BeQ_Sa4CYAAMCzH.jpg large

LA RI-CREAZIONE: cronaca semiseria del 18 e 19 gennaio nella Casa delle Donne di Milano, in via Marsala 8, che ha aperto il portone verde a tutte le donne della città per iscriversi alla nostra Associazione.

Ma fuori piove e piove.

Chissà se verranno? In quante verranno?

Intanto, tutto è pronto sui tavoli all’ingresso: domande di ammissione a nuova socia, materiale informativo sulle nostre attività, cartelletta stampa per le giornaliste /i.

Qualcuna porta i manifesti con il logo fresco fresco, scelto dopo un concorso e una votazione online tra le socie. Volonterose li attaccano sul portone d’ingresso, sulla bacheca e nella stanza dove si svolgerà una conferenza stampa informale con le assessore, consigliere e vicesindaca. Una entra con uno scatolone pieno di piante “per ornare” l’ingresso tra esclamazioni, ringraziamenti. Altre con solerzia tutta femminile le sistemano qua e là. Si preparano le nostre fotografe, le nostre video maker.

Tutto organizzato: i turni ai tavoli per iscriversi o riscriversi con le “vecchie” socie, cioè quelle di anno scorso, cioè le “prime”, pronte con i moduli, le tessere, la scatola dove mettere le quote. Le sedie (poche… se non vengono è meglio non averle vuote) sistemate nella stanza dell’incontro con la stampa e le “autorità” istituzionali. Anche un tavolone per un parco rinfresco.

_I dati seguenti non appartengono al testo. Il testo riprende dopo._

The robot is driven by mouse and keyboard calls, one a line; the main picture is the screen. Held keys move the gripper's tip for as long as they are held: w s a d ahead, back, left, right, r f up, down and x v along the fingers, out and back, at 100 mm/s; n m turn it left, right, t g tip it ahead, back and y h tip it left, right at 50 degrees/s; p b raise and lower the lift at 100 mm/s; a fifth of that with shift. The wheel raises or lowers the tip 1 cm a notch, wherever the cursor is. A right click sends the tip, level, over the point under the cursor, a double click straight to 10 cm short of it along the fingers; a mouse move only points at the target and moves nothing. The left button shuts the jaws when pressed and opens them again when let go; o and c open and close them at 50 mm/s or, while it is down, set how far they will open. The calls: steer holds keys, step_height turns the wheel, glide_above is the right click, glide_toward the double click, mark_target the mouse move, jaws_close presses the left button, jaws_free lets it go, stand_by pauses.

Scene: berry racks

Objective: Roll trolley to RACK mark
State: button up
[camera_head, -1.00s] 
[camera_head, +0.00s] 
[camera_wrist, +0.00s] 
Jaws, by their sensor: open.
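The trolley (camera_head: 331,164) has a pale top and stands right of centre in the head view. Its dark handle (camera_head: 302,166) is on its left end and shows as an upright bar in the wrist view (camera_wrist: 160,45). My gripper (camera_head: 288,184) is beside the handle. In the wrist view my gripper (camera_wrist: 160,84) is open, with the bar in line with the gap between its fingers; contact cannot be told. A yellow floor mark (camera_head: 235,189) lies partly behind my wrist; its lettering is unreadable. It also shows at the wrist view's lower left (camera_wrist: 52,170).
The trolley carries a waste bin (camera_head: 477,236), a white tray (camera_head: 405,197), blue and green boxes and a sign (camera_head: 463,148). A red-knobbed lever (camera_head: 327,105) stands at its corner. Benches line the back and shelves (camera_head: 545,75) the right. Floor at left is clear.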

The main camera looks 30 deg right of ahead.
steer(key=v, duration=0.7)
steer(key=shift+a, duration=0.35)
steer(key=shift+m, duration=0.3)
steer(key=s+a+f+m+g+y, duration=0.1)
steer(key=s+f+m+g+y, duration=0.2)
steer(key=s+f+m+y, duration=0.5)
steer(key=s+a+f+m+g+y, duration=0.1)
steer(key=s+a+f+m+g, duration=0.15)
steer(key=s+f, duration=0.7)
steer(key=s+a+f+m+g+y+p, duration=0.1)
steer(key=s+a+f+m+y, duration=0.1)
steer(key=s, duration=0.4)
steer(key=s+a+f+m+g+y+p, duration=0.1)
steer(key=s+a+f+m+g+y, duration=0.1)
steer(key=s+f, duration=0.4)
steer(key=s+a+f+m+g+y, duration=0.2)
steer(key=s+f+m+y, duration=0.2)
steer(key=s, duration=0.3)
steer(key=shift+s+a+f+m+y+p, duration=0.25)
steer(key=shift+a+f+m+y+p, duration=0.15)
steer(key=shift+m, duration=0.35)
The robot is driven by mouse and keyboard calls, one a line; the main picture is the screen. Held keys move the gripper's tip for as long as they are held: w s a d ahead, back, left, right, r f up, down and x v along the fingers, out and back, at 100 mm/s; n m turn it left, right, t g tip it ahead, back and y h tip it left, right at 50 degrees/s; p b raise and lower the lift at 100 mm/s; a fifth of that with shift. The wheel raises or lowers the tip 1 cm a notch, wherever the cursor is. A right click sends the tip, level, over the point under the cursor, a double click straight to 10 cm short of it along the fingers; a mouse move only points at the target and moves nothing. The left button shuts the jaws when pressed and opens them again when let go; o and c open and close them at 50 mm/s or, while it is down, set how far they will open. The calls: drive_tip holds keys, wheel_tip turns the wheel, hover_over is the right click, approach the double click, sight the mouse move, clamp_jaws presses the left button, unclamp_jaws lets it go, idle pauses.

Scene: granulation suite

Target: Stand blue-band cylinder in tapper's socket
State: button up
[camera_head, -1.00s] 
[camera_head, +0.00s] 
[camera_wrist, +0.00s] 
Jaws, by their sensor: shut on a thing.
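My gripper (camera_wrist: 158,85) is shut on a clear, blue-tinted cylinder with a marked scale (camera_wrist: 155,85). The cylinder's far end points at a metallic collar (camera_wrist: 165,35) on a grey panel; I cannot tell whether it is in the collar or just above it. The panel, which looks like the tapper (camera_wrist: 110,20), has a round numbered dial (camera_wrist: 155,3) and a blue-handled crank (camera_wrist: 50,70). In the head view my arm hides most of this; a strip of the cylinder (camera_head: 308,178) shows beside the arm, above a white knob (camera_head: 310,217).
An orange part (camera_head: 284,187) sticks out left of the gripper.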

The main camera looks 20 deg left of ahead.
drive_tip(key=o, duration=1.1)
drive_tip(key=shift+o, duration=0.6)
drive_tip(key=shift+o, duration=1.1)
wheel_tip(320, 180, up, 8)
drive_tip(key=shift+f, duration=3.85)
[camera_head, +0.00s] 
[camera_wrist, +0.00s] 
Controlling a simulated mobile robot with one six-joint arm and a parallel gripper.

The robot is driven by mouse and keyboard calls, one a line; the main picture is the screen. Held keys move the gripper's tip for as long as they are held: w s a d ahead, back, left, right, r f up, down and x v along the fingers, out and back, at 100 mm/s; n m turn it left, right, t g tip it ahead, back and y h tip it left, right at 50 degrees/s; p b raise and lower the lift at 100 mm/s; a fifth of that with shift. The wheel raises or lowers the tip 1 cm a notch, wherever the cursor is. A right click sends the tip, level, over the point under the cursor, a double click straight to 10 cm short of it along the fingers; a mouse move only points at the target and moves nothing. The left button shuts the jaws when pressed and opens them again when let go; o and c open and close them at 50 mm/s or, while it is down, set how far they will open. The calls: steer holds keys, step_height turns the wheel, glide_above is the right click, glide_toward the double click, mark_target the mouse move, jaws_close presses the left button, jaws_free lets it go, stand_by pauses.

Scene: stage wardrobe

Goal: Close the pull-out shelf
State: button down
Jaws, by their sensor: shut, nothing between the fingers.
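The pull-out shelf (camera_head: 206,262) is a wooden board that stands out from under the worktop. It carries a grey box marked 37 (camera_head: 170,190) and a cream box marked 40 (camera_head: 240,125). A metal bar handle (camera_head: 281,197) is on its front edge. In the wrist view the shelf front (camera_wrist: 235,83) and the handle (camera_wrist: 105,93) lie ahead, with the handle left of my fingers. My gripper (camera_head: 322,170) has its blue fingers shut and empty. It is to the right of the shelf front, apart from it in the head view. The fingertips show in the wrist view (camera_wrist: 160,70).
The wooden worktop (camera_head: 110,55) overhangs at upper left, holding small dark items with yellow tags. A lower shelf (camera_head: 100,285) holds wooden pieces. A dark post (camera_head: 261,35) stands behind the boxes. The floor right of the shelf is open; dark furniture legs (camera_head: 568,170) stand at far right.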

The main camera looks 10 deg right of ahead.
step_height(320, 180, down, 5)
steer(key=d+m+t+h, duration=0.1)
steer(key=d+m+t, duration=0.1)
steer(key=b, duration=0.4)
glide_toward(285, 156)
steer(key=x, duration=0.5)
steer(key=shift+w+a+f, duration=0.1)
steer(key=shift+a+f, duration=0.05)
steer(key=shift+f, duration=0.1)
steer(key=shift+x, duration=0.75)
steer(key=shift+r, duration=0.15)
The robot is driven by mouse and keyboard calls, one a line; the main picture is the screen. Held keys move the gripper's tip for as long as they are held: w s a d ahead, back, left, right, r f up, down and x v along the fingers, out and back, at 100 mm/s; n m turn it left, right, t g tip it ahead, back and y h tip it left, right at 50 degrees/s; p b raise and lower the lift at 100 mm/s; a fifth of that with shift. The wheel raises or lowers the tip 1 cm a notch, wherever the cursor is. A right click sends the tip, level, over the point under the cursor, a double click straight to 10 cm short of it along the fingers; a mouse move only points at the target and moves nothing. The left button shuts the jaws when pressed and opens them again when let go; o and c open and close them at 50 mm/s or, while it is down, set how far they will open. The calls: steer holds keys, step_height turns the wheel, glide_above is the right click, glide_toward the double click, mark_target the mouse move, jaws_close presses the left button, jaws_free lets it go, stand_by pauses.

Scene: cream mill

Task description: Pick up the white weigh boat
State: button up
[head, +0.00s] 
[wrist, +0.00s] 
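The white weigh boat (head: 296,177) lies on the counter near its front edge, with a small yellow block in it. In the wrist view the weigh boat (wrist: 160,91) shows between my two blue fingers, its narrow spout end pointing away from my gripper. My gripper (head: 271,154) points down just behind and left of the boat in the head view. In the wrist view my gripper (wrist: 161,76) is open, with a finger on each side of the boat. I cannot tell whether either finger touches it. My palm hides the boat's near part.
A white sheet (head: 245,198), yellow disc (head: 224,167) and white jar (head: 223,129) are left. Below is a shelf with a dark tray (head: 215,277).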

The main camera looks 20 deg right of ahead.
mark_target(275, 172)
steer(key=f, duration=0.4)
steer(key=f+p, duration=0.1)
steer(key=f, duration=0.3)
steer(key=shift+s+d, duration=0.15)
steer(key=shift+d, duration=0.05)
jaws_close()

E piano piano arrivano. Arrivano in tante, a gruppi, da sole: volti mai visti e più noti, le assessore, le consigliere, la vicesindaca. Aumentano gli ombrelli gocciolanti che colorano il grigio di questa ex scuola dell’inizio del ‘900 che abbiamo come sede. E purtroppo, vanificano anche le faticose pulizie fatte tra risate e chiacchiere il sabato prima con tante socie chiamate a raccolta. Ma tant’è.

La stanza dell’incontro che è un’immensa aula si riempie. E finalmente una voce: mancano le sedie! Prendiamo tutte le sedie che abbiamo. Tante in piedi, pigiate, tante fuori nel corridoio ad ascoltare. Non si sente! Rimbomba! Dicono. Certo i soffitti qui sono alti più di quattro metri…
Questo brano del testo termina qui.